Ah merde, faut expliquer ? Bah donc c’est un gros bourrin et il défonce les méchants. C’est très con, très rigolo, et Statham affirme bien son statut de bourrinos à la Schwarzy. Tout ça avec un petit côté reaganien sur les valeurs de la famille et ces salauds de nerds qui font rien qu’à se toucher la nouille dans des call centers pour voler la pension de petites mamies gentilles comme tout. Si vous aimez les explosions, c’est bien, il y en a dès le premier quart d’heure. Film pizza idéal. Je devrais mettre un pizzomètre, tiens. Donc : 5 pizzas sur 5, vous avez le temps d’aller pisser pendant les dialogues, vous ne manquerez rien, mais vous passerez un bon moment (et pas qu’aux toilettes, donc).

Here for blood
Tout de suite, le pizzomètre : 10 sur 5 pizzas. Un catcheur amateur doit remplacer sa copine comme babysitter chez une famille huppée. Mais des meurtriers (catcheurs eux aussi, voyez comme le monde est bien fait quand il s’agit d’assurer la distribution de calotes et de german souplex) font irruption dans la maison…
Bon, sérieusement : il y a des catcheurs, des meurtriers façon slasher, une secte, une home invasion, une gamine qui balance des punchlines et des effets spéciaux craspecs. Dans la catégorie : certainement pas un chef d’oeuvre mais absolument jouissif, celui-là tient le pompon. C’est un vrai GRAND moment de fun et il faut absolument le voir avec des potes (ou avec votre épouse/époux si vous êtes sur la même longueur d’ondes ciné, et bon sang ce que je vous le souhaite, parce que c’est top !). Avec un scénario qui tient curieusement la route, des péripéties aussi crétines qu’hilarantes et surtout un acteur principal qui fait le show… Ca fait partie de mes recommandations impérieuses du mois

Brooklyn 45
Encore 44 de plus et on avait une série de flics rigolote, mais attention : Brooklyn 45 n’est pas (mais alors TROP PAS) une série de flics rigolote. Après la Seconde Guerre mondiale, des vétérans se réunissent pour participer à une séance de spiritisme qui va très très mal tourner.
Un huis-clos très réussi, minimaliste, qui pose davantage de questions qu’il n’apporte de réponses, mais qui fonctionne comme une pièce de théâtre un peu grand-guignolesque. C’est plein de tension, les dialogues sont vraiment bons, et comme dans tout bon huis-clos, on ne s’ennuie pas une seconde : il se passe toujours quelque chose. Saisissant scénario sur le trauma, le deuil, les rapports entre humains, bref : la vie. Si vous aimez les trucs qui vous grattent le cerveau, ça fonctionne exactement comme un épisode de Twilight Zone d’une heure et demie. On a beaucoup aimé.

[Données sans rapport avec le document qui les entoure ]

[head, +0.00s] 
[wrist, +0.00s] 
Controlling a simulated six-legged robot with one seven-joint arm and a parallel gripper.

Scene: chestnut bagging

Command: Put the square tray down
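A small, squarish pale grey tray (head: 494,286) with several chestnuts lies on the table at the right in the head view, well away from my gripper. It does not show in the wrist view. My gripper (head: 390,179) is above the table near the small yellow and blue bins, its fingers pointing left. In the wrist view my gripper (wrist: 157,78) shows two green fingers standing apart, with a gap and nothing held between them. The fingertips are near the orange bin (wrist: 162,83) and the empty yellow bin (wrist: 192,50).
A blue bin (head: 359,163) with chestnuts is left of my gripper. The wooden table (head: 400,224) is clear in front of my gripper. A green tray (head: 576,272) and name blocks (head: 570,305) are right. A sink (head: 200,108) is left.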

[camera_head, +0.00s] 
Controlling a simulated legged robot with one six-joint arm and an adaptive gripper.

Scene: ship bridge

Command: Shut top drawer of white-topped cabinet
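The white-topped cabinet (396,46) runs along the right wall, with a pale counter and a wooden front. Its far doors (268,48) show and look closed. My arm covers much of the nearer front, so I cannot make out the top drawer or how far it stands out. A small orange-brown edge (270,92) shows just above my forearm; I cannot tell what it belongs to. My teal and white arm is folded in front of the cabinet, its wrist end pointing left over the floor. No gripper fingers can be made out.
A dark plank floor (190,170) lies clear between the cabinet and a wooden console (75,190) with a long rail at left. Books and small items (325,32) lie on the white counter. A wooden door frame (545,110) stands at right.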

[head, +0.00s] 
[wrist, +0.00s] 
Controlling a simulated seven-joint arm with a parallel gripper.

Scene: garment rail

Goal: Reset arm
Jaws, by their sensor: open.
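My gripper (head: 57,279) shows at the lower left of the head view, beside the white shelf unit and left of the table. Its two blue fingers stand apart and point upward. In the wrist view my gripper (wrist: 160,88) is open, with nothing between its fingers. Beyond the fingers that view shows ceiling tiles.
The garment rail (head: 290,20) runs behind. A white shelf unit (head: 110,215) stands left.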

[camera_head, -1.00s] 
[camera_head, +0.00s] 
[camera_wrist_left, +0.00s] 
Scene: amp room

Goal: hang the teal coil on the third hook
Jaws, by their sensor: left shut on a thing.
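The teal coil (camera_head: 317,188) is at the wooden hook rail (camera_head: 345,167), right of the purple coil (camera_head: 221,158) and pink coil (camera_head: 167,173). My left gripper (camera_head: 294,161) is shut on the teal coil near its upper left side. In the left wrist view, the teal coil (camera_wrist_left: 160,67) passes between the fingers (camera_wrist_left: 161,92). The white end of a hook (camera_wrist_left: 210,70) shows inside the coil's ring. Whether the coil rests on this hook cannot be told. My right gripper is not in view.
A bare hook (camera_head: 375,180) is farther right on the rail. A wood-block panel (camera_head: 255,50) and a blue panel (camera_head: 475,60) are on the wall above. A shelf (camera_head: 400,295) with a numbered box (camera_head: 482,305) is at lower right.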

Please don’t destroy the treasure of Foggy Mountain
Un film très très con avec des protagonistes furieusement cons… et au final c’est vraiment fun. Trois amis particulièrement abrutis se lancent à la recherche d’un trésor légendaire : un buste de Marie-Antoinette perdu dans les montagnes. Ca évoque toutes les comédies de potes jamais réalisées, il y a de GRANDS moments (l’aigle !), des personnages géniaux, des chansons débiles, une secte complètement secouée, Conan O’Brien et Gaten Matarazzo (Dustin de Stranger Things) dans son propre rôle. Une comédie bien fichue, qui ne m’a pas fait hennir de rire, mais que j’ai beaucoup aimée. Au point que je détesterais pas la revoir ! Et encore une fois : entre copains ou en couple, bon moment garanti.

Resurreccion (2015)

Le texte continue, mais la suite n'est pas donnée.